PROFILE 2012: Music magic
They stand on risers, delivering such classics as “In My Room” and gospel favorites such as “Dig A Little Deeper” with smooth, silky harmony. The smiles are real — these ladies are having fun. And the a capella voices are pitch perfect.
The ladies in River Magic, the Tri-State chapter of the Sweet Adelines, love what they do and it is as obvious to the listener as their talent. Right now the group is having a membership drive to encourage more women who love to sing to join them in spreading that magic.
The Sweet Adelines is a female chorus that sings barbershop-style music. An international organization that was started in 1945, there are some 600 choruses worldwide, according to River Magic member Carol Berry, of Chesapeake.
“Most of us have no formal music background,” Berry said. “So we learn by tapes, CDs or other learning tools.”
Right now there are 35 members in the local chapter.
Janice Palmer is in the process of joining. She likes to sing and sang in her church choir and decided this might be fun, too. She is joining because, in addition to her love for music, she also likes the camaraderie of the women.
“It’s more of a sisterhood than church choir,” Palmer said.

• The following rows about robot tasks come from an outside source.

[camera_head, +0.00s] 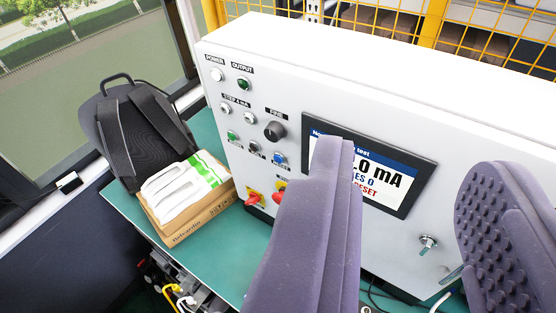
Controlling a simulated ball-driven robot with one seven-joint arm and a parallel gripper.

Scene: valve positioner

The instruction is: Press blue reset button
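The blue reset button (279,158) is a small round button on the front of a white control panel (395,90), left of the display. Its label is partly unreadable. My gripper (405,190) is in the foreground, with two purple-grey fingers spread wide apart and nothing visible between them. The left finger covers part of the display and the panel area below the blue button. The blue button itself is in view, just left of that finger's tip. I cannot tell the exact distance from the finger to the panel.
The panel also has a display (400,178) with partly hidden text ending in "RESET", a black knob (274,131), a green button (232,135), a red switch (254,199) and a key lock (428,241). A backpack (130,135) and a cardboard box (195,220) are on the green table (140,213).

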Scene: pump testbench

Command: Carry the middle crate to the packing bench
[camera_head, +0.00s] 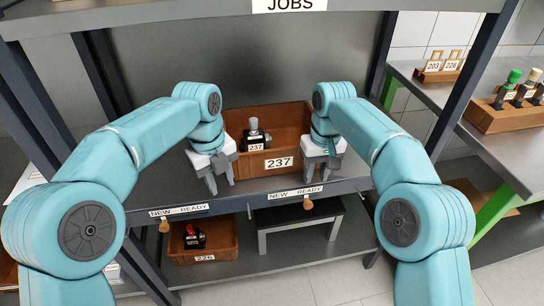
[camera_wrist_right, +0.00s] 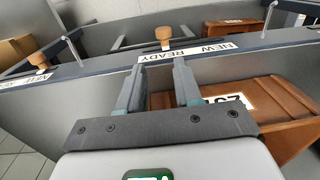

Publicity chairman Marcia Daoust agreed.
“Besides getting married and having children, this is the nicest thing that’s ever happened to me,” Daoust said, “They’ve helped me get through the stress of caring for elderly parents; they’ve been a support group and they’ve helped me really enjoy life. I don’t know what I’d do without the Sweet Adelines.”
Members come from all over the Tri-State, including more than a few from Lawrence County.

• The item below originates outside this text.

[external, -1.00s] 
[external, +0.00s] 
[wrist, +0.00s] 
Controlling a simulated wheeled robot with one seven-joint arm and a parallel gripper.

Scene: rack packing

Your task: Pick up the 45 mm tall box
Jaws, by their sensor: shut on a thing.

Carol Harmon, of Ironton, joined more than five years ago.
“My daughter called and told me they were having this thing at OU and I went with a friend and I listened and said to myself ‘Oh, I’d love to do that,” Harmon said. “It’s just one of those things you can’t put into words. I just knew I’d like it.”
Harmon said, when her husband became ill, her Adeline friends were a collective bulwark of support, something for which she is thankful.
“It’s an awesome group of ladies,” Harmon said.
Ruth Prater is from South Point.
“I became hooked quickly when I heard their pure tones and harmony. Everything I’ve learned has helped improve my voice,” Prater said.
Janet Jarrell is from Chesapeake. She suspended her membership to raise two sons and rejoined recently.
“I knew I’d be returning one day,” she said. “I missed it very much. Everyone is fun-loving and that makes rehearsal night so enjoyable.”
Beverly Miller has been director since 1996 and a member for much longer. In her day job, Miller is an accountant. But she’s always had a love of music and she has a musical background.
“I joined the choir in 1988,” Miller said. “I joined because it was fun and I needed a place to sing. It’s like a family. It’s like having your mother, your sister, your grandma and your aunt because of all the ages.”
A family? Miller may have a point: Carrie Baisden, one of the youngest members of the group met her husband, Jay, through the Sweet Adelines. Her aunt, Loretta Steele, who is also a group member, convinced her to come along to a rehearsal one evening. While she was there with Aunt Loretta, fellow Adeline Peggy Napier’s husband, Richard, told Carrie he wanted to introduce her to his nephew, Jay.
The young people met. They clicked. They married. That was a year and a half ago. The baby is due in August.
Music to the ears
And the thing about the Sweet Adelines is, there is no limit on membership; a group can be as big as the members want it to be.
“If you like to sing and want to have fun, this is for you,” Miller said.
The Sweet Adelines have a yearly concert; the date for the 2012 concert has not yet been scheduled. They also compete in a national contest in April. They also sing the National Anthem at ball games, sing at Christmas parties, dinners, weddings and occasionally with the men’s barbershop group, The Thundertones.
River Magic rehearses at 7 p.m. every Tuesday evening at the Huntington Renaissance Center (the former Huntington High School Building) at the corner of Ninth Avenue and Eighth Street in Huntington, W.Va.